◆ **Information supplied**:
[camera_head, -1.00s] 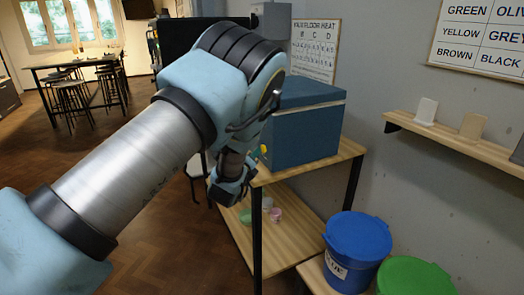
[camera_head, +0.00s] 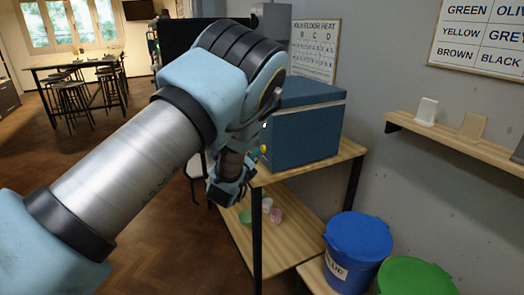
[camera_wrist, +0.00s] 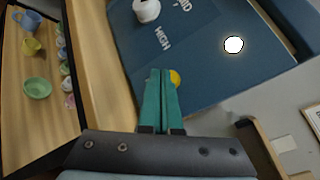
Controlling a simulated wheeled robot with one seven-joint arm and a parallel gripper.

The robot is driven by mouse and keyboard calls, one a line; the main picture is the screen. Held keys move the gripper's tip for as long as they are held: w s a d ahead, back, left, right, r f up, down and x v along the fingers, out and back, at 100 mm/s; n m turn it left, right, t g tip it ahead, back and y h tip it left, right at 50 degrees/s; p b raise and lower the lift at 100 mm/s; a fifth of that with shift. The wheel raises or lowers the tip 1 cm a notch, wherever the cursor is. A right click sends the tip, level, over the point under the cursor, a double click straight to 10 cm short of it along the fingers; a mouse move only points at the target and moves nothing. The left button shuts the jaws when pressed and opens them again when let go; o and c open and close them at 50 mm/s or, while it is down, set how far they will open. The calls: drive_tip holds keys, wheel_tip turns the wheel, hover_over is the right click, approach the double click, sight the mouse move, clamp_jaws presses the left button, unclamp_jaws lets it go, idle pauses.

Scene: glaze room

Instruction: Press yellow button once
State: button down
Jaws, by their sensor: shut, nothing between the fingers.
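The yellow button (camera_wrist: 175,78) is on the front of a blue box (camera_head: 304,138) on a wooden table. In the wrist view it is partly hidden behind my fingertips. My gripper (camera_wrist: 162,72) is shut and empty, its teal fingers pointing at the panel with the tips over the button's left part. I cannot tell whether they touch it. In the head view my gripper (camera_head: 254,157) is at the box's left face. The panel also bears a white knob (camera_wrist: 146,10), lettering including "HIGH", and a bright white round spot (camera_wrist: 233,44).
The table's lower shelf (camera_head: 283,236) holds small cups and a green bowl (camera_wrist: 37,88). A blue bucket (camera_head: 357,250) and a green-lidded one (camera_head: 414,277) stand at right. A wall shelf (camera_head: 462,140) holds tiles. Open floor lies to the left.

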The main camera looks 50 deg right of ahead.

◆ **Exercise instructions**:
Return to the listing above and set it down exactly, leaving out its pictures.

◆ **Answer for the task**:
[camera_head, -1.00s] 
[camera_head, +0.00s] 
[camera_wrist, +0.00s] 
Controlling a simulated wheeled robot with one seven-joint arm and a parallel gripper.

The robot is driven by mouse and keyboard calls, one a line; the main picture is the screen. Held keys move the gripper's tip for as long as they are held: w s a d ahead, back, left, right, r f up, down and x v along the fingers, out and back, at 100 mm/s; n m turn it left, right, t g tip it ahead, back and y h tip it left, right at 50 degrees/s; p b raise and lower the lift at 100 mm/s; a fifth of that with shift. The wheel raises or lowers the tip 1 cm a notch, wherever the cursor is. A right click sends the tip, level, over the point under the cursor, a double click straight to 10 cm short of it along the fingers; a mouse move only points at the target and moves nothing. The left button shuts the jaws when pressed and opens them again when let go; o and c open and close them at 50 mm/s or, while it is down, set how far they will open. The calls: drive_tip holds keys, wheel_tip turns the wheel, hover_over is the right click, approach the double click, sight the mouse move, clamp_jaws presses the left button, unclamp_jaws lets it go, idle pauses.

Scene: glaze room

Instruction: Press yellow button once
State: button down
Jaws, by their sensor: shut, nothing between the fingers.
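The yellow button (camera_wrist: 175,78) is on the front of a blue box (camera_head: 304,138) on a wooden table. In the wrist view it is partly hidden behind my fingertips. My gripper (camera_wrist: 162,72) is shut and empty, its teal fingers pointing at the panel with the tips over the button's left part. I cannot tell whether they touch it. In the head view my gripper (camera_head: 254,157) is at the box's left face. The panel also bears a white knob (camera_wrist: 146,10), lettering including "HIGH", and a bright white round spot (camera_wrist: 233,44).
The table's lower shelf (camera_head: 283,236) holds small cups and a green bowl (camera_wrist: 37,88). A blue bucket (camera_head: 357,250) and a green-lidded one (camera_head: 414,277) stand at right. A wall shelf (camera_head: 462,140) holds tiles. Open floor lies to the left.

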The main camera looks 50 deg right of ahead.

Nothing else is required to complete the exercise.